Curieusement, le travail des divorces à commencé à chuter. Évidemment, Mastrini connaissait désormais le soulagement, le pardon, l’amour et souvent son intervention faisait que les gens ne divorcent finalement pas. Au moment de facturer, ils lui répondaient : « Qu’est-ce que tu veux nous facturer, tu vois bien qu’on s’est pas séparé.» C’était ça qui payait. Un beau jour de 2008, il s’est retrouvé dans la prison de San Martín, enfermé, entouré de prisonniers, accompagnant sa prof de yoga qui donnait une classe. Il l’a tellement bien assistée que le lendemain, c’est lui qui a commencé à donner le cours. Il a pleuré avec les reclus, son âme est devenue plus légère et il est sorti comme quelqu’un qui vient de gagner le gros lot à la lotterie. « Ismael, pourquoi tu ne commencerais pas à donner des cours ? Ça fait 8 ans que tu en fais. Les gens ont le feeling avec toi, ils intègrent ce que tu transmets. Tu es un grand guide. » Il accepta.

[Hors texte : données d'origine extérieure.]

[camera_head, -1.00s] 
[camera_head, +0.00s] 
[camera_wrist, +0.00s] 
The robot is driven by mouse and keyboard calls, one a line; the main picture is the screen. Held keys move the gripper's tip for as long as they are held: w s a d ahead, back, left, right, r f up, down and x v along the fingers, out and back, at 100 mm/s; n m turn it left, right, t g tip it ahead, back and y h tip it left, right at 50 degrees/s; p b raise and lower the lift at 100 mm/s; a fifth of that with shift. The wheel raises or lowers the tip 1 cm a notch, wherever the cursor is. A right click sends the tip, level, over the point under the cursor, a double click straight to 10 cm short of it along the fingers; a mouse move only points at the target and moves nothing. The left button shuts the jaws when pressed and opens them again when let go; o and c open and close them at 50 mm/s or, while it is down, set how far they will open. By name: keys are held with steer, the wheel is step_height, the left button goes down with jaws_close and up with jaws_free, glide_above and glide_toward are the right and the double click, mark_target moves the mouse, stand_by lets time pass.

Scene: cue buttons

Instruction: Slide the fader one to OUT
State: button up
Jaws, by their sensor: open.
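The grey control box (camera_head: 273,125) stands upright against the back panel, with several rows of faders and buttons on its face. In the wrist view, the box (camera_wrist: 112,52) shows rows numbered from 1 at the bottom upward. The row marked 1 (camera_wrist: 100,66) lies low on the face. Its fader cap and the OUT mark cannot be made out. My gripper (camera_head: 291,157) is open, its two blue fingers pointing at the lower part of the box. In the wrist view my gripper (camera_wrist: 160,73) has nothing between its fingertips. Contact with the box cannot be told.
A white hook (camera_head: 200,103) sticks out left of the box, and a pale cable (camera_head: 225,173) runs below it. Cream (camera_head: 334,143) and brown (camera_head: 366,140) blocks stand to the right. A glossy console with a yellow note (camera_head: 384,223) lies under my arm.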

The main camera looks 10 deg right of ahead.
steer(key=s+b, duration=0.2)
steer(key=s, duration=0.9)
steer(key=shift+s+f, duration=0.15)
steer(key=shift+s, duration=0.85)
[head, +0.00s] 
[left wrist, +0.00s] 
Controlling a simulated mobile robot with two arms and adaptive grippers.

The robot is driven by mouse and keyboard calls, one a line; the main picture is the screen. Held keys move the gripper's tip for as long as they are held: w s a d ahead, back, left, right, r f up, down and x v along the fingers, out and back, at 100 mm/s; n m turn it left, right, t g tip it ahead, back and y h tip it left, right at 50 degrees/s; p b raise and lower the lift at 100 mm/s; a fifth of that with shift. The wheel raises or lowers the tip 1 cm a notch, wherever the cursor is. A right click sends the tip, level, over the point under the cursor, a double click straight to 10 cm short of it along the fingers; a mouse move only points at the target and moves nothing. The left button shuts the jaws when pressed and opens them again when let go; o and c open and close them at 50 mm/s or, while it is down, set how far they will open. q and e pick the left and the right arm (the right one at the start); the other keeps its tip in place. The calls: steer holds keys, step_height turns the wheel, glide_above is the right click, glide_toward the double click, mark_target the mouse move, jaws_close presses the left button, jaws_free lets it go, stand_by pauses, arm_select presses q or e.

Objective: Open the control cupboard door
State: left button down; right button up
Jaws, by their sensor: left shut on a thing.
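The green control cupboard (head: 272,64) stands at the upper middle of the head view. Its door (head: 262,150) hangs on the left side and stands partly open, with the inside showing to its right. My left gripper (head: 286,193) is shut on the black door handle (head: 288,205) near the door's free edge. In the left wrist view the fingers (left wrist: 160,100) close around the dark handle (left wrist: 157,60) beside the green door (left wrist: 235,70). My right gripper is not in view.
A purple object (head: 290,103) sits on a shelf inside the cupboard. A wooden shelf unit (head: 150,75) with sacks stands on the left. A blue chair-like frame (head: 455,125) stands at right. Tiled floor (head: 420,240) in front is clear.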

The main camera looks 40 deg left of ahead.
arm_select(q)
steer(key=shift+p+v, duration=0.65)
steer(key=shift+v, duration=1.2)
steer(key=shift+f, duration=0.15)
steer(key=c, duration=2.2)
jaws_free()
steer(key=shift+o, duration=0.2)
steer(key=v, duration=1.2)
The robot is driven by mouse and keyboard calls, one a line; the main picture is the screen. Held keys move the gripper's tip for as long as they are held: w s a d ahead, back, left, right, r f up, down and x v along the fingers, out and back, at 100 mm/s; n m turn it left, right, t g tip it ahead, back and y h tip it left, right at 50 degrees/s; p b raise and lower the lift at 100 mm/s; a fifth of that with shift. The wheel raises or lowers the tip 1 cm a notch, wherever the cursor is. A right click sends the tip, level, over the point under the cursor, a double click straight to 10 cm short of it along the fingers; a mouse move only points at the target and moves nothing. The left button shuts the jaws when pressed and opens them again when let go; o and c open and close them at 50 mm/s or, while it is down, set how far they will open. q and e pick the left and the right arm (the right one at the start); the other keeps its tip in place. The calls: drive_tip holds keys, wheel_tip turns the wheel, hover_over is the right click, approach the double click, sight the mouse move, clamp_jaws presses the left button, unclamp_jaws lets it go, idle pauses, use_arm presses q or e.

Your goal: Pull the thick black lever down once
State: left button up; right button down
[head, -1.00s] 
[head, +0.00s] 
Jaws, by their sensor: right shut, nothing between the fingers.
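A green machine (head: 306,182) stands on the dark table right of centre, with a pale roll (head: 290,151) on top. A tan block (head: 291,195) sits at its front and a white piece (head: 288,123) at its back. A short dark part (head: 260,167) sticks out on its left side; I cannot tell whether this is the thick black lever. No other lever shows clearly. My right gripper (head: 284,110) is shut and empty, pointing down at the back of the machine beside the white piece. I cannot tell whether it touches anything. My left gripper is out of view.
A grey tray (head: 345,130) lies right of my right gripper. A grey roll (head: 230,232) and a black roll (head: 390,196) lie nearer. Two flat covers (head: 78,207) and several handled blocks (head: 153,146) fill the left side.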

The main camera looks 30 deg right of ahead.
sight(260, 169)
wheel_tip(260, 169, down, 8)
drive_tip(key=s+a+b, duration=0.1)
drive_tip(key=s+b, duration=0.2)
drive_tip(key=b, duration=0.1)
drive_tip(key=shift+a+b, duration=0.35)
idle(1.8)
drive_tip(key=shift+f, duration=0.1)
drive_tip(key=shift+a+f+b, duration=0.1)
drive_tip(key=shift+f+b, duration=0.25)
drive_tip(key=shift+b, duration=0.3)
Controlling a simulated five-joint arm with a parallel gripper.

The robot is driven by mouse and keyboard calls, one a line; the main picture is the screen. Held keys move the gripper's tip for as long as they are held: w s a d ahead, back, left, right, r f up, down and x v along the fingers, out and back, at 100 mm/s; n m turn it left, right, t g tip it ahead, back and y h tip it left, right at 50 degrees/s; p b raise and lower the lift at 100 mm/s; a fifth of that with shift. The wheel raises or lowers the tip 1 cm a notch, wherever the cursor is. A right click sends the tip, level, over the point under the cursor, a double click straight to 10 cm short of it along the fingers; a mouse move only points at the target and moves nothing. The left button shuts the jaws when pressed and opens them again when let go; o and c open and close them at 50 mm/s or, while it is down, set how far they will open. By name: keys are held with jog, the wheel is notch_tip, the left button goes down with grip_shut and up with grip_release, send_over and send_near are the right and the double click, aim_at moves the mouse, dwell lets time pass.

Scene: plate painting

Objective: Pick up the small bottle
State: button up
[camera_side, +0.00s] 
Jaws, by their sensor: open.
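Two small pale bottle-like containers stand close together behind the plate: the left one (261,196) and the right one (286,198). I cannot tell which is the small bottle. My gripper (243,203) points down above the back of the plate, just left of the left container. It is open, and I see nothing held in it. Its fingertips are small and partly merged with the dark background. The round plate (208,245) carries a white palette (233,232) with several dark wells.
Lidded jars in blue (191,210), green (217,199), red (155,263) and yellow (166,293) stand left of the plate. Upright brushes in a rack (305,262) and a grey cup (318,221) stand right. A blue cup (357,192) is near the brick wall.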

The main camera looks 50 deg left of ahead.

Le fils qu’il avait perdu s’est converti en des centaines d’enfants. La famille qui était partie est revenue. Pas chez lui, mais dans sa vie. Il a quitté le cabinet d’avocat pour « L’Art de Vivre ». Ça a été clair pour lui la semaine où il a dormi cinq jours et ses quatre nuits pour partager ses heures entre 30 des reclus qui comptaient les plus hautes charges contre eux et le plus d’ancienneté en prison. Les premiers jours, les détenus vivent toujours ce que lui-même a vécu pendant son initiation, c’est pour cela qu’il les comprend : il comprend leur air étonné quand d’entrée de jeu il les serre contre lui au lieu de leur donner une poignée de main de celles qui mettent de la distance. Eux qui s’attendent à des cris et des remontrances, ne l’étreignent pas tout suite, mais lorsqu’ils sentent son énergie, ils finissent par lui donner une grosse accolade. C’est comme ça que le raconte Luis Alberto Ríos, un ex-criminel condamné pour assassinat, qui est passé par les 53 centres pénitentiaire de son pays. C’est le genre d’homme qui était accueilli par les cris de ses fanatiques quand il entrait dans le patio « Le danger arrive, le danger arrive ! » Cet homme que tout le monde craignait et qui était en isolement fut appelé par Ismael pour prendre un cours. Les surveillants ne voulaient pas qu’il y assiste à cause de ses antécédents : ils savaient que ça pouvait vite mal tourner et qu’il pourrait même y avoir des blessés. Ismael a insisté et s’est engagé à répondre des actes du prisonnier.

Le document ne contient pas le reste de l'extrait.